• _Task to carry out_
From the entries that follow, extract each line holding the string "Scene".

Robot control records:
______

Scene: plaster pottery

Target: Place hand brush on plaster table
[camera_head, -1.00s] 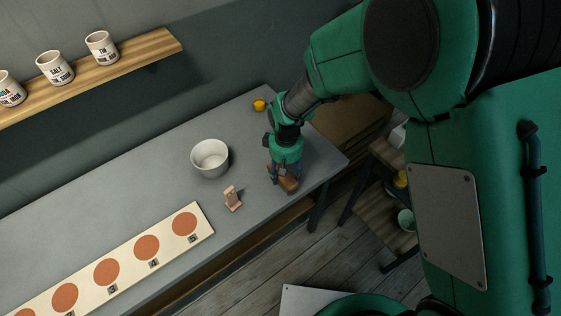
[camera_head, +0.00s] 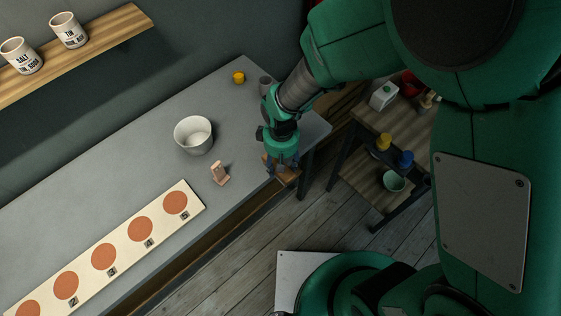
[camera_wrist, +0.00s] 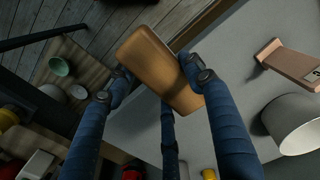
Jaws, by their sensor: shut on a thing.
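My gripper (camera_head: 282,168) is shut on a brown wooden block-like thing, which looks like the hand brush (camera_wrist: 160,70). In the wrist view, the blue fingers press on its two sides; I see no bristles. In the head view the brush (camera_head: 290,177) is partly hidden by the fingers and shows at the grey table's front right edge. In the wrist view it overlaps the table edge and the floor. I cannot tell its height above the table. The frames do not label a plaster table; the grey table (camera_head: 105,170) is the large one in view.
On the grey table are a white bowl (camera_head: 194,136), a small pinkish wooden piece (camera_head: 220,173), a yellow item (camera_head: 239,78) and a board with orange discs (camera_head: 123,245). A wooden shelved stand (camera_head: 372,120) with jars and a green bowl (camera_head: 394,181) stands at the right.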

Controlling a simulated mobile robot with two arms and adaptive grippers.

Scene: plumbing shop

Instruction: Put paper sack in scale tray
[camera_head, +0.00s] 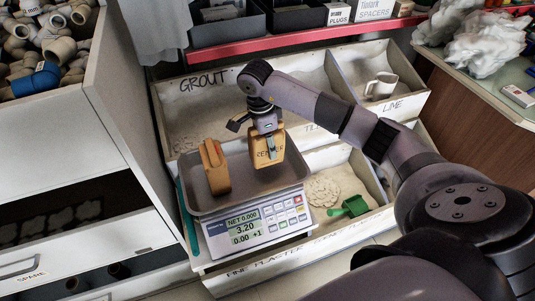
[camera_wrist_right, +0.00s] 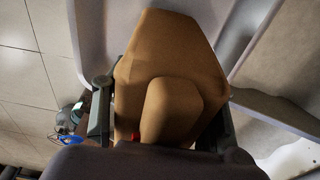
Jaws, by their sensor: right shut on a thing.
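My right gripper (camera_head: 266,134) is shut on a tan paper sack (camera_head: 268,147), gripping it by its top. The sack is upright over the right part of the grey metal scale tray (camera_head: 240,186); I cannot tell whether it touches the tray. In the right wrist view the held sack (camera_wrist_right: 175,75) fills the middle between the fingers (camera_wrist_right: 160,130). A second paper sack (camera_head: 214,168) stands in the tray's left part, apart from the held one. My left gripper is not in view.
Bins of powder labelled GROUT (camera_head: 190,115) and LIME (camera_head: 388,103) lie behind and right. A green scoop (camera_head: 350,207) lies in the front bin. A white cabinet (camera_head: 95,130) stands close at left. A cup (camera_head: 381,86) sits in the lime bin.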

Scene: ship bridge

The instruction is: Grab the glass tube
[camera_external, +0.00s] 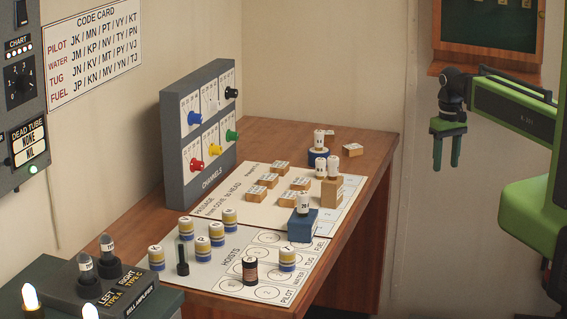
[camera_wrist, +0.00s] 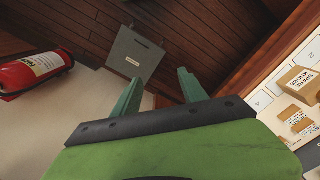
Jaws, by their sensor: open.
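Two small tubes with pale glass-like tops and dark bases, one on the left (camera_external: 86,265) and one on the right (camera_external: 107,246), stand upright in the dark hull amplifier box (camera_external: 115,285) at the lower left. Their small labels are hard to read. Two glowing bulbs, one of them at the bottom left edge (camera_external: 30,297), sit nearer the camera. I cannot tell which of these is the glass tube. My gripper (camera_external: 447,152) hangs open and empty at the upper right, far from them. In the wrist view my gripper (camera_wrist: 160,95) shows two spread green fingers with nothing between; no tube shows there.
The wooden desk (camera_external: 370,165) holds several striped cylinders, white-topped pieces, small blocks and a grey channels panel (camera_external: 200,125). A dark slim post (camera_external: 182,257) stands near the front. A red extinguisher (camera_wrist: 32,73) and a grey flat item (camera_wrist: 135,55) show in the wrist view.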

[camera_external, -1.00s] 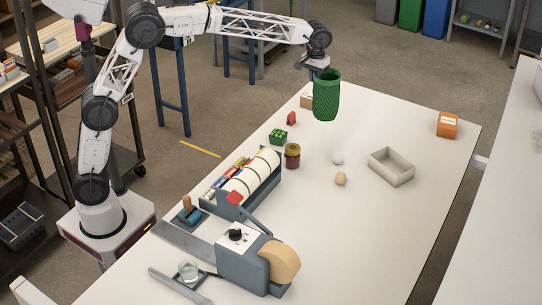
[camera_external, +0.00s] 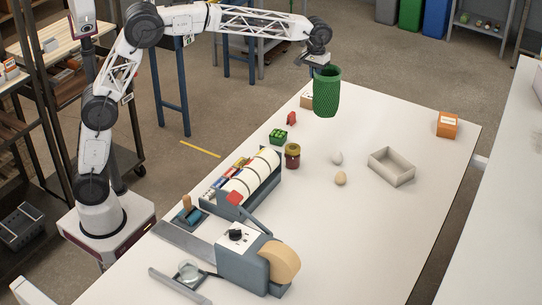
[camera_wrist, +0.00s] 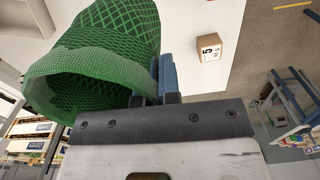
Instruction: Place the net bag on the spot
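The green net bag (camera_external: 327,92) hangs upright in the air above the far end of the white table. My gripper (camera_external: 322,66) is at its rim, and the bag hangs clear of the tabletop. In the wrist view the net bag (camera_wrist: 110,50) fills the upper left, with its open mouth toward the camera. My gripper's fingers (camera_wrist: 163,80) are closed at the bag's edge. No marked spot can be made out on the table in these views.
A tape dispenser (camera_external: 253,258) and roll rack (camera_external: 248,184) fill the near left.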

______

• _Worked solution_
Scene: plaster pottery
Scene: plumbing shop
Scene: ship bridge

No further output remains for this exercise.